Retailers can benefit from external consumer spending, but they also remain exposed to:

  • seasonal demand swings,
  • currency and inflation pressure in neighboring economies,
  • fuel costs,
  • logistics constraints,
  • and changing tax dynamics across Europe.

Another major pressure point involves store format economics.

Large hypermarket models still perform well in Andorra because visitors frequently shop in bulk. However, smaller residential supermarket formats may gradually gain importance as local population density slowly increases.

The wider Andorra supermarket sector is also becoming more connected to regional supply chains tied to Spain and France.

That integration is influencing pricing structures, imported assortment decisions, and private label availability across the market.

What Happens Next

The biggest future question for Andorra’s grocery sector is whether tourism-driven hypermarket retail can maintain the same momentum as consumer purchasing behavior changes across Europe.

Cross-border pricing advantages will probably remain important, especially in alcohol, premium packaged food, and imported FMCG categories.

At the same time, operational competition may intensify.

French and Spanish retail groups continue strengthening regional logistics systems, while discount-led formats are becoming more aggressive across nearby markets.

That could increase pressure on Andorra retailers to improve:

  • pricing efficiency,
  • assortment differentiation,
  • parking and traffic access,
  • and tourism conversion rates.

The wider Europe supermarket sector is also placing more emphasis on automation, private label sourcing, and supply-chain optimization.

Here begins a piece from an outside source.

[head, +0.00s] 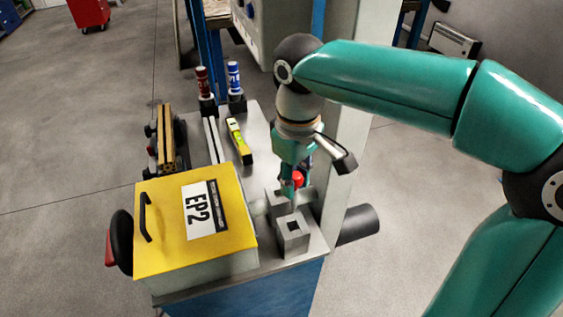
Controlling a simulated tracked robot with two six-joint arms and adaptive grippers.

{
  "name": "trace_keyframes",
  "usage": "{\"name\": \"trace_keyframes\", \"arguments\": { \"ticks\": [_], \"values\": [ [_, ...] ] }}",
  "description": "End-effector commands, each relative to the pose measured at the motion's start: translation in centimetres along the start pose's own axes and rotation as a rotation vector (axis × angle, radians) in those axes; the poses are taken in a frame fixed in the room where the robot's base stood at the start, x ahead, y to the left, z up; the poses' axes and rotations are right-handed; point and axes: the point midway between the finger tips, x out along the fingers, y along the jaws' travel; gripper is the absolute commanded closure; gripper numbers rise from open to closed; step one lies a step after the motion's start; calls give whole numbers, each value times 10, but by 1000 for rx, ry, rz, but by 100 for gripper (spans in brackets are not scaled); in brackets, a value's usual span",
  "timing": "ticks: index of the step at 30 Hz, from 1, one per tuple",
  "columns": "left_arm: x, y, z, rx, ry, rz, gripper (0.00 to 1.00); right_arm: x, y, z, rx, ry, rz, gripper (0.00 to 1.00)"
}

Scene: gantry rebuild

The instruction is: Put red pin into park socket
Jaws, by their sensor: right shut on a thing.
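The red pin (298,179) shows as a red knob between the fingers of my right gripper (293,186). My right gripper points down over the front right of the cart top and is shut on the pin. A grey block with a dark square hole (292,233), which looks like the park socket, stands just below and in front of the gripper. The pin's lower end looks just behind this block; I cannot tell whether it touches anything. My left gripper is not in view.
A yellow box lid marked EP2 (165,228) covers the cart's front left. A pale post (348,120) rises at the right.

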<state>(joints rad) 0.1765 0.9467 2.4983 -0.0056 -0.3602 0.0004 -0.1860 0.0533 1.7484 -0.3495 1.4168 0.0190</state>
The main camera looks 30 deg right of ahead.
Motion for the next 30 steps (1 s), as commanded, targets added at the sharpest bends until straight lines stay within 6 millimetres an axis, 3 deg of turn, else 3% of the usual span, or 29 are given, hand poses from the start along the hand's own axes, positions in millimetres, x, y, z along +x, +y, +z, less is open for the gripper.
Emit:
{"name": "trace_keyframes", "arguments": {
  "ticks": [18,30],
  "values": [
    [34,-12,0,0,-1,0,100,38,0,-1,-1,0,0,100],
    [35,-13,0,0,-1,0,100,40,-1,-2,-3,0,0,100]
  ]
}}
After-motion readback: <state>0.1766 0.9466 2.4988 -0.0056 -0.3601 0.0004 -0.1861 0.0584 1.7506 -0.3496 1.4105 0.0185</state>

Even smaller markets like Andorra are unlikely to remain isolated from those broader structural pressures.

Editor’s Note: This article was prepared using publicly available company information, retail market analysis, franchise ownership structures, and regional grocery industry reporting connected to the Andorran supermarket sector. Revenue figures reflect global company reporting where local Andorra-specific financial data is not publicly disclosed.